▶ **Prompt**:
Each line below is to be written out in full, exactly as shown.

━━━━━━━━

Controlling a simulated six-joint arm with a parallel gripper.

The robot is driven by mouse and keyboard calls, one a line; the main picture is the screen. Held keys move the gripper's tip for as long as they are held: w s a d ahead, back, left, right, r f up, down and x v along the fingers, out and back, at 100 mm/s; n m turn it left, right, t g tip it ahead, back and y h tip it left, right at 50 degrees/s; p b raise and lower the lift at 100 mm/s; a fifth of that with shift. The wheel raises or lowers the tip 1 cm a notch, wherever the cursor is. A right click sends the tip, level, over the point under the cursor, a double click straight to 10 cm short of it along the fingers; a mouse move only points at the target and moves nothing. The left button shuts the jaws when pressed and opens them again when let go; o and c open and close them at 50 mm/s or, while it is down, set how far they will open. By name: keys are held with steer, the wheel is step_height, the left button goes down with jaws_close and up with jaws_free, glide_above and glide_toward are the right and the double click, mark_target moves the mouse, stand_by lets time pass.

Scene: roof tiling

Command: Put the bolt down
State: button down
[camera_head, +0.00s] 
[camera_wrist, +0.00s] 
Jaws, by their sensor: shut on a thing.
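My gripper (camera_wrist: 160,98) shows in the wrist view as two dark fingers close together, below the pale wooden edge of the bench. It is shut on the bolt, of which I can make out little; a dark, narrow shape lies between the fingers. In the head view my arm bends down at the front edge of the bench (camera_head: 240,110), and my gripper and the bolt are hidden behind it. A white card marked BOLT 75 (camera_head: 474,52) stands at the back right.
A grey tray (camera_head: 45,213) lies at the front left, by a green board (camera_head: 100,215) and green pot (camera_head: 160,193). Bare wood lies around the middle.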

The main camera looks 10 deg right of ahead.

━━━━━━━━

▶ **Expected answer**:
Controlling a simulated six-joint arm with a parallel gripper.

The robot is driven by mouse and keyboard calls, one a line; the main picture is the screen. Held keys move the gripper's tip for as long as they are held: w s a d ahead, back, left, right, r f up, down and x v along the fingers, out and back, at 100 mm/s; n m turn it left, right, t g tip it ahead, back and y h tip it left, right at 50 degrees/s; p b raise and lower the lift at 100 mm/s; a fifth of that with shift. The wheel raises or lowers the tip 1 cm a notch, wherever the cursor is. A right click sends the tip, level, over the point under the cursor, a double click straight to 10 cm short of it along the fingers; a mouse move only points at the target and moves nothing. The left button shuts the jaws when pressed and opens them again when let go; o and c open and close them at 50 mm/s or, while it is down, set how far they will open. By name: keys are held with steer, the wheel is step_height, the left button goes down with jaws_close and up with jaws_free, glide_above and glide_toward are the right and the double click, mark_target moves the mouse, stand_by lets time pass.

Scene: roof tiling

Command: Put the bolt down
State: button down
[camera_head, +0.00s] 
[camera_wrist, +0.00s] 
Jaws, by their sensor: shut on a thing.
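My gripper (camera_wrist: 160,98) shows in the wrist view as two dark fingers close together, below the pale wooden edge of the bench. It is shut on the bolt, of which I can make out little; a dark, narrow shape lies between the fingers. In the head view my arm bends down at the front edge of the bench (camera_head: 240,110), and my gripper and the bolt are hidden behind it. A white card marked BOLT 75 (camera_head: 474,52) stands at the back right.
A grey tray (camera_head: 45,213) lies at the front left, by a green board (camera_head: 100,215) and green pot (camera_head: 160,193). Bare wood lies around the middle.

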The main camera looks 10 deg right of ahead.

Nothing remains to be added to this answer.